● WHAT YOU SHOULD DO
Read the data and repeat all of it exactly.
_ _ _ _ _ _ _
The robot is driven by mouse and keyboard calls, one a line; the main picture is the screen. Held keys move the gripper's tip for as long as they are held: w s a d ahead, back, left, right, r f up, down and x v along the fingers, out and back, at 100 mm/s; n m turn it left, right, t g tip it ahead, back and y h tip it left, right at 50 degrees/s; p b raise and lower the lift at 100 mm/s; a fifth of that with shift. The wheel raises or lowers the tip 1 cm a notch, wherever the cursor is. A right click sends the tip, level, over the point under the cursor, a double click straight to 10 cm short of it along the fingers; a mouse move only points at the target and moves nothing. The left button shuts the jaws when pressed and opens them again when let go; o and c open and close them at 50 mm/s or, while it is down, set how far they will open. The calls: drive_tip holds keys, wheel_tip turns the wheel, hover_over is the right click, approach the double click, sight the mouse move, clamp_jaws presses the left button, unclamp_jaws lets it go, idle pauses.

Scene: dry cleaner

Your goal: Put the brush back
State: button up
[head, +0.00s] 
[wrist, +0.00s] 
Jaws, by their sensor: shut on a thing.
_ _ _ _ _ _ _
● SOLUTION TO THIS PROBLEM
The robot is driven by mouse and keyboard calls, one a line; the main picture is the screen. Held keys move the gripper's tip for as long as they are held: w s a d ahead, back, left, right, r f up, down and x v along the fingers, out and back, at 100 mm/s; n m turn it left, right, t g tip it ahead, back and y h tip it left, right at 50 degrees/s; p b raise and lower the lift at 100 mm/s; a fifth of that with shift. The wheel raises or lowers the tip 1 cm a notch, wherever the cursor is. A right click sends the tip, level, over the point under the cursor, a double click straight to 10 cm short of it along the fingers; a mouse move only points at the target and moves nothing. The left button shuts the jaws when pressed and opens them again when let go; o and c open and close them at 50 mm/s or, while it is down, set how far they will open. The calls: drive_tip holds keys, wheel_tip turns the wheel, hover_over is the right click, approach the double click, sight the mouse move, clamp_jaws presses the left button, unclamp_jaws lets it go, idle pauses.

Scene: dry cleaner

Your goal: Put the brush back
State: button up
[head, +0.00s] 
[wrist, +0.00s] 
Jaws, by their sensor: shut on a thing.

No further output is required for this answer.